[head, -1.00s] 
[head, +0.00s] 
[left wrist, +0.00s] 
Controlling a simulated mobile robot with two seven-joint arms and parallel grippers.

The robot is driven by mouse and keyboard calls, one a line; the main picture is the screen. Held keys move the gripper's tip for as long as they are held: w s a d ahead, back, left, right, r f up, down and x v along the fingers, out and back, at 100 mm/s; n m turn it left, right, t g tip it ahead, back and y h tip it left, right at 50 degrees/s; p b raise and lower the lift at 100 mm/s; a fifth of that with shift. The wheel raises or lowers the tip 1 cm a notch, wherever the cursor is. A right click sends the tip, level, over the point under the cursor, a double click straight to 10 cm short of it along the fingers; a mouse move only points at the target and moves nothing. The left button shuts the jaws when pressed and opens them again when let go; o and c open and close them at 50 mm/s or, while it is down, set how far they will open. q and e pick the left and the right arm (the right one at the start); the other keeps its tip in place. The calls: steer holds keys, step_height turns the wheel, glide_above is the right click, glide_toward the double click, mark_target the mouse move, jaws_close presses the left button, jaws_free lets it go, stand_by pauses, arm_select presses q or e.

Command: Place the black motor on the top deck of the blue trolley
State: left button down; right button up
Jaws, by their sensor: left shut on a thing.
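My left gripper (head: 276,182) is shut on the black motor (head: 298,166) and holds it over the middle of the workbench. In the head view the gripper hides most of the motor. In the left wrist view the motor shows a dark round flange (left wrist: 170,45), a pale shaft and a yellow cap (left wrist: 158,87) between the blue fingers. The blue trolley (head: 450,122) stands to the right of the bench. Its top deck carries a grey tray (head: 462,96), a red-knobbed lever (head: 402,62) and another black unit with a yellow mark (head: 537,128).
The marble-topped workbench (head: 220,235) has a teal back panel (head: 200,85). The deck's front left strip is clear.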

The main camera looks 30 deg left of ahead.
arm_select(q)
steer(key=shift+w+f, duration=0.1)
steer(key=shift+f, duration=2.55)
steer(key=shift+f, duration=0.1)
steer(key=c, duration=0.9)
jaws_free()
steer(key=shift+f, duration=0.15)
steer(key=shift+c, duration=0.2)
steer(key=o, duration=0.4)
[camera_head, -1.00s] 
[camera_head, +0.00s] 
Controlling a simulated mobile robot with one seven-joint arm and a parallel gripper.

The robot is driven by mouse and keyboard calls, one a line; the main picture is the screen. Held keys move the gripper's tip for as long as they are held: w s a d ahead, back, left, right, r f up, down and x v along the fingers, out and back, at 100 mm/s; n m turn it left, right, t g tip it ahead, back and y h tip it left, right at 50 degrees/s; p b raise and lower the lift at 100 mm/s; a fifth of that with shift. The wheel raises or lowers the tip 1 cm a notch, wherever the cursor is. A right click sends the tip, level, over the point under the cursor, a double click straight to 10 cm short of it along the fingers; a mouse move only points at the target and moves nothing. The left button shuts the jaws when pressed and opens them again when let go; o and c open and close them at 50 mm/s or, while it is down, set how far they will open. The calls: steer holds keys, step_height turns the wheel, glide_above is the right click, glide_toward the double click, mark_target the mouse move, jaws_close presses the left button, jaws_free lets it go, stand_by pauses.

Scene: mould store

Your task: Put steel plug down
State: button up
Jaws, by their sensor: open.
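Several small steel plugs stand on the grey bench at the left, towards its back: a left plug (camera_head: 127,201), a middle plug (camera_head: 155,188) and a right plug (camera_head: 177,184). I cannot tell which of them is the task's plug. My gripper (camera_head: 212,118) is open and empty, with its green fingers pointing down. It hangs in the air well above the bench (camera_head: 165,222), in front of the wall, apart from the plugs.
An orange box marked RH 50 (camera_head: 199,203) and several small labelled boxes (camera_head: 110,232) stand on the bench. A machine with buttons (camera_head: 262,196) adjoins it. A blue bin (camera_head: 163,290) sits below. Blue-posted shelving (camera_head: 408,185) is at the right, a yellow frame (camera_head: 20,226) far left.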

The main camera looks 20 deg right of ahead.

=-=-=

INSTRUCTION:
Using the entries above, repeat only the lines from the one containing "presses q or e." through the one containing "State: left button down; right button up", end lines included.

SOLUTION TO THIS PROBLEM:
The robot is driven by mouse and keyboard calls, one a line; the main picture is the screen. Held keys move the gripper's tip for as long as they are held: w s a d ahead, back, left, right, r f up, down and x v along the fingers, out and back, at 100 mm/s; n m turn it left, right, t g tip it ahead, back and y h tip it left, right at 50 degrees/s; p b raise and lower the lift at 100 mm/s; a fifth of that with shift. The wheel raises or lowers the tip 1 cm a notch, wherever the cursor is. A right click sends the tip, level, over the point under the cursor, a double click straight to 10 cm short of it along the fingers; a mouse move only points at the target and moves nothing. The left button shuts the jaws when pressed and opens them again when let go; o and c open and close them at 50 mm/s or, while it is down, set how far they will open. q and e pick the left and the right arm (the right one at the start); the other keeps its tip in place. The calls: steer holds keys, step_height turns the wheel, glide_above is the right click, glide_toward the double click, mark_target the mouse move, jaws_close presses the left button, jaws_free lets it go, stand_by pauses, arm_select presses q or e.

Command: Place the black motor on the top deck of the blue trolley
State: left button down; right button up

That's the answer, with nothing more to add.